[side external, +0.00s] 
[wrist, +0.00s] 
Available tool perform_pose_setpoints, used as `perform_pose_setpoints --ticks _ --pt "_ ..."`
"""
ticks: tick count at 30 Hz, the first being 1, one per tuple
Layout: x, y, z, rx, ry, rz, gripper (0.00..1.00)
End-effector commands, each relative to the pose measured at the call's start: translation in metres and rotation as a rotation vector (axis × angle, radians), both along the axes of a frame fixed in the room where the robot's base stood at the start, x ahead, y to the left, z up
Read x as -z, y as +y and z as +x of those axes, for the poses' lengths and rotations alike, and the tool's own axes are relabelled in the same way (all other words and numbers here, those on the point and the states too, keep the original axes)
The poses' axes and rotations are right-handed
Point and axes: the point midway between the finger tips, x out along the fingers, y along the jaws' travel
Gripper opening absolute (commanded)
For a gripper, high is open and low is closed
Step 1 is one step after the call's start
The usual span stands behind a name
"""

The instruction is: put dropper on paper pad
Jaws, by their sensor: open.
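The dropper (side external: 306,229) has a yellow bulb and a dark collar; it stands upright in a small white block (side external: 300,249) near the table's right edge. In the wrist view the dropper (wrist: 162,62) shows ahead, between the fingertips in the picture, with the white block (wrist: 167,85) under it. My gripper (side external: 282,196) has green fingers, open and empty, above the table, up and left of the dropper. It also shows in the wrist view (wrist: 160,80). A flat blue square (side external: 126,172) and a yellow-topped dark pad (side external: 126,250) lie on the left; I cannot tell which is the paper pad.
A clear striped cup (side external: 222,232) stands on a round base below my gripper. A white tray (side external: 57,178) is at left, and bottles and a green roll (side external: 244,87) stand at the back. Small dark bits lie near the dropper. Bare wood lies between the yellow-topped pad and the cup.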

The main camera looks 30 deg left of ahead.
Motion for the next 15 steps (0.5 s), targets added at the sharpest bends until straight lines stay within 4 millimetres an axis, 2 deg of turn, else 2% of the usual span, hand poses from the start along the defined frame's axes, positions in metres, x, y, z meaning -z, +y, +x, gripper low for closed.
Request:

- _WORK REQUIRED_
Retype the data exactly as given.

- _ANSWER FOR THIS EXERCISE_
[side external, +0.00s] 
[wrist, +0.00s] 
Available tool perform_pose_setpoints, used as `perform_pose_setpoints --ticks _ --pt "_ ..."`
"""
ticks: tick count at 30 Hz, the first being 1, one per tuple
Layout: x, y, z, rx, ry, rz, gripper (0.00..1.00)
End-effector commands, each relative to the pose measured at the call's start: translation in metres and rotation as a rotation vector (axis × angle, radians), both along the axes of a frame fixed in the room where the robot's base stood at the start, x ahead, y to the left, z up
Read x as -z, y as +y and z as +x of those axes, for the poses' lengths and rotations alike, and the tool's own axes are relabelled in the same way (all other words and numbers here, those on the point and the states too, keep the original axes)
The poses' axes and rotations are right-handed
Point and axes: the point midway between the finger tips, x out along the fingers, y along the jaws' travel
Gripper opening absolute (commanded)
For a gripper, high is open and low is closed
Step 1 is one step after the call's start
The usual span stands behind a name
"""

The instruction is: put dropper on paper pad
Jaws, by their sensor: open.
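The dropper (side external: 306,229) has a yellow bulb and a dark collar; it stands upright in a small white block (side external: 300,249) near the table's right edge. In the wrist view the dropper (wrist: 162,62) shows ahead, between the fingertips in the picture, with the white block (wrist: 167,85) under it. My gripper (side external: 282,196) has green fingers, open and empty, above the table, up and left of the dropper. It also shows in the wrist view (wrist: 160,80). A flat blue square (side external: 126,172) and a yellow-topped dark pad (side external: 126,250) lie on the left; I cannot tell which is the paper pad.
A clear striped cup (side external: 222,232) stands on a round base below my gripper. A white tray (side external: 57,178) is at left, and bottles and a green roll (side external: 244,87) stand at the back. Small dark bits lie near the dropper. Bare wood lies between the yellow-topped pad and the cup.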

The main camera looks 30 deg left of ahead.
Motion for the next 15 steps (0.5 s), targets added at the sharpest bends until straight lines stay within 4 millimetres an axis, 2 deg of turn, else 2% of the usual span, hand poses from the start along the defined frame's axes, positions in metres, x, y, z meaning -z, +y, +x, gripper low for closed.
Request:

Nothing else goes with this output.